Ministerpräsident Ghannouchi (Mitte) verkündet im tunesischen Fernsehen den Rücktritt des Präsidenten.
(Foto: REUTERS)
Angesichts der anhaltenden Proteste in Tunesien hatte Ben Ali die Sicherheitskräfte zudem zu Zurückhaltung aufgerufen. Er habe das Innenministerium angewiesen, auf "ungerechtfertigte Waffengewalt" zu verzichten, erklärte der Präsident in seiner Fernsehansprache. Zugleich kündigte er Preissenkungen für Grundnahrungsmittel und die Aufhebung der Internetzensur an. Bereits kurz nach der Rede waren zuvor gesperrte Onlineseiten wie Youtube wieder erreichbar.
"Ich bin traurig"
Die Ansprache des Präsidenten fiel sehr emotional aus. Ben Ali wirkte zerknirscht und den Tränen nah. Er sprach erstmals im lokalen Dialekt und verzichtete auf das klassische Arabisch. Ben Ali warf Gefolgsleuten vor, ihn hintergangen zu haben. "Sie haben mich getäuscht", erklärte er. "Ich verstehe die Tunesier, ich verstehe ihre Forderungen", betonte er. "Ich bin traurig über das, was jetzt passiert nach 50 Jahren im Dienst für das Land."
Nach der Ansprache strömten Augenzeugen zufolge Hunderte von Menschen trotz einer Ausgangssperre in Tunis auf die Straßen. Nationalflaggen wurden geschwenkt, Hupkonzerte ertönten. "Es lebe Ben Ali" und "Danke Ben Ali", schallte es durch die Hauptstadt. "Wir haben diese Rede nicht erwartet", sagte ein Mann. "Das wichtigste ist: Freiheit, Freiheit, Freiheit!" Mit Najib Chebbi äußerte sich auch ein wichtiger Oppositionspolitiker positiv. "Die neue Politik in der Rede war gut, und wir warten auf die konkreten Details", erklärte er und forderte die Bildung einer Regierungskoalition.

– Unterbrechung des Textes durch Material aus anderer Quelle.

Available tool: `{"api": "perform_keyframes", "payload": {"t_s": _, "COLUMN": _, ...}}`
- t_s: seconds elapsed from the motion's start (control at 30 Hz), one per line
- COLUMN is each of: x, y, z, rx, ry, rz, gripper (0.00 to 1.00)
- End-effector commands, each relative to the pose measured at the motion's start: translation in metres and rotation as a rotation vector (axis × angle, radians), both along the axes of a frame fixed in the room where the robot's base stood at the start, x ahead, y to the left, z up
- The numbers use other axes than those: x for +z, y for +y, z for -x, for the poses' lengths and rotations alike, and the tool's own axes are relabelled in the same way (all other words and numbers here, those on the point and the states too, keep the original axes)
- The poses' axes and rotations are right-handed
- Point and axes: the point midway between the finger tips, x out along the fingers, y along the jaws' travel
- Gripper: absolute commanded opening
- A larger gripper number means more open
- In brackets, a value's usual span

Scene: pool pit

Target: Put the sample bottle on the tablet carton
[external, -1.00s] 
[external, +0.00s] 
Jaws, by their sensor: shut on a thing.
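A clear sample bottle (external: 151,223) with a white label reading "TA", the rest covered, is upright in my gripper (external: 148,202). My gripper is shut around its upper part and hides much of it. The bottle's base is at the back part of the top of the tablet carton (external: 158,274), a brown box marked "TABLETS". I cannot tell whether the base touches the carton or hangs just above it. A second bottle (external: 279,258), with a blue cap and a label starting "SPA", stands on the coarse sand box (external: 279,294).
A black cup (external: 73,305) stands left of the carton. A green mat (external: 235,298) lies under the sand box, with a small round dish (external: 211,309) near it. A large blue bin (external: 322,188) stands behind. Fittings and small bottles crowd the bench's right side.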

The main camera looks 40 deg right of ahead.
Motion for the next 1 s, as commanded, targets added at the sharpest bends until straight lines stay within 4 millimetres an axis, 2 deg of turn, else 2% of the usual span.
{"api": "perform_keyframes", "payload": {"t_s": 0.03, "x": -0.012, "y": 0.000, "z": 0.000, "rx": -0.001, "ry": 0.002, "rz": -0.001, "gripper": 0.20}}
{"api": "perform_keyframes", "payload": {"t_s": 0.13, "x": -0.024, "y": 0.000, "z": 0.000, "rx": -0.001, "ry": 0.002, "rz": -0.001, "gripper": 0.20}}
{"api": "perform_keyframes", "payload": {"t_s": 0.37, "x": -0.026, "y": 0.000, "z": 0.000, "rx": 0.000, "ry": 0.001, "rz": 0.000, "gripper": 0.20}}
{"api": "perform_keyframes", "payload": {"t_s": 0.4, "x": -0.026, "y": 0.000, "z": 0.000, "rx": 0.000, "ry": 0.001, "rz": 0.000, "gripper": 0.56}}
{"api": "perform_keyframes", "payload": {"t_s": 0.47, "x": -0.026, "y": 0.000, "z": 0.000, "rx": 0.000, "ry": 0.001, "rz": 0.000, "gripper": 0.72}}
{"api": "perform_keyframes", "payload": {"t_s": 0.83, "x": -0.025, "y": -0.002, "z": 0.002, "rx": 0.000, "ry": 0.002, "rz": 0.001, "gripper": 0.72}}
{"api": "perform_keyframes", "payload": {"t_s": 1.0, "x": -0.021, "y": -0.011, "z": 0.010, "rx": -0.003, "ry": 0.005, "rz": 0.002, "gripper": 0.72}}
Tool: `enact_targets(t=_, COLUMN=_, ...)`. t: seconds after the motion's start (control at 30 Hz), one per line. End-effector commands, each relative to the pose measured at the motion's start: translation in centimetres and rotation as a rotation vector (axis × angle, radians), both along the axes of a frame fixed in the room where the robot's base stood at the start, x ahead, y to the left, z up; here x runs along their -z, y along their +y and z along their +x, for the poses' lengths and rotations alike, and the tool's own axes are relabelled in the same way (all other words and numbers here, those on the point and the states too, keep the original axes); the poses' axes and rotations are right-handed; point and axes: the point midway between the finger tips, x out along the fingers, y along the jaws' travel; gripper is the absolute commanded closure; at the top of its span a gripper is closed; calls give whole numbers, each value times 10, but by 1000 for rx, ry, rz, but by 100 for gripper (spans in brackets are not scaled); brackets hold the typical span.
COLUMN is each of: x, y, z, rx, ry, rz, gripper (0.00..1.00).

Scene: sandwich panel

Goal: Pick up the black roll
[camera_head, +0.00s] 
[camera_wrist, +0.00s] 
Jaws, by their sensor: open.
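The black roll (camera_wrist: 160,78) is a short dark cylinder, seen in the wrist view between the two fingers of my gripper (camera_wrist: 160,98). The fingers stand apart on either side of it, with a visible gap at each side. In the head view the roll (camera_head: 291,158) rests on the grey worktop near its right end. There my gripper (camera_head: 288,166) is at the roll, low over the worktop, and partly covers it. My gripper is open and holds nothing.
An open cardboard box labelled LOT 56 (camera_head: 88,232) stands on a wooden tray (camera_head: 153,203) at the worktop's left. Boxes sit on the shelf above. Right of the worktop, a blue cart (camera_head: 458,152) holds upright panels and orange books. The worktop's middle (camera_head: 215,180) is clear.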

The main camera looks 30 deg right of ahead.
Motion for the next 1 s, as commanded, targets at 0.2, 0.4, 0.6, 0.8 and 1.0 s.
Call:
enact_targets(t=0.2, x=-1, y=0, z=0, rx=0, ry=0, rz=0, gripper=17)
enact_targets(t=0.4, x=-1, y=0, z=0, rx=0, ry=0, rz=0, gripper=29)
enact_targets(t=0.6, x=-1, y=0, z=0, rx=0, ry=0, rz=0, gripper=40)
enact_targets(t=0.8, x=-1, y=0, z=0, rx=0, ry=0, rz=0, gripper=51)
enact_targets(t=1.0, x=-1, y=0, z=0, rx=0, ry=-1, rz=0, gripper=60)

Vor der Rede hatten die Unruhen das Zentrum von Tunis erfasst. In der Nacht wurde Augenzeugen zufolge erstmals in der Hauptstadt ein Mann bei Zusammenstößen von Demonstranten und der Polizei getötet. Augenzeugen berichteten ferner, dass in der Stadt Sliman etwa 40 Kilometer südlich von Tunis zwei junge Männer bei Zusammenstößen mit der Polizei erschossen worden seien. Dem internationalen Menschenrechtsbündnis FIDH zufolge kamen in der Nacht acht Menschen ums Leben, 50 wurden verletzt.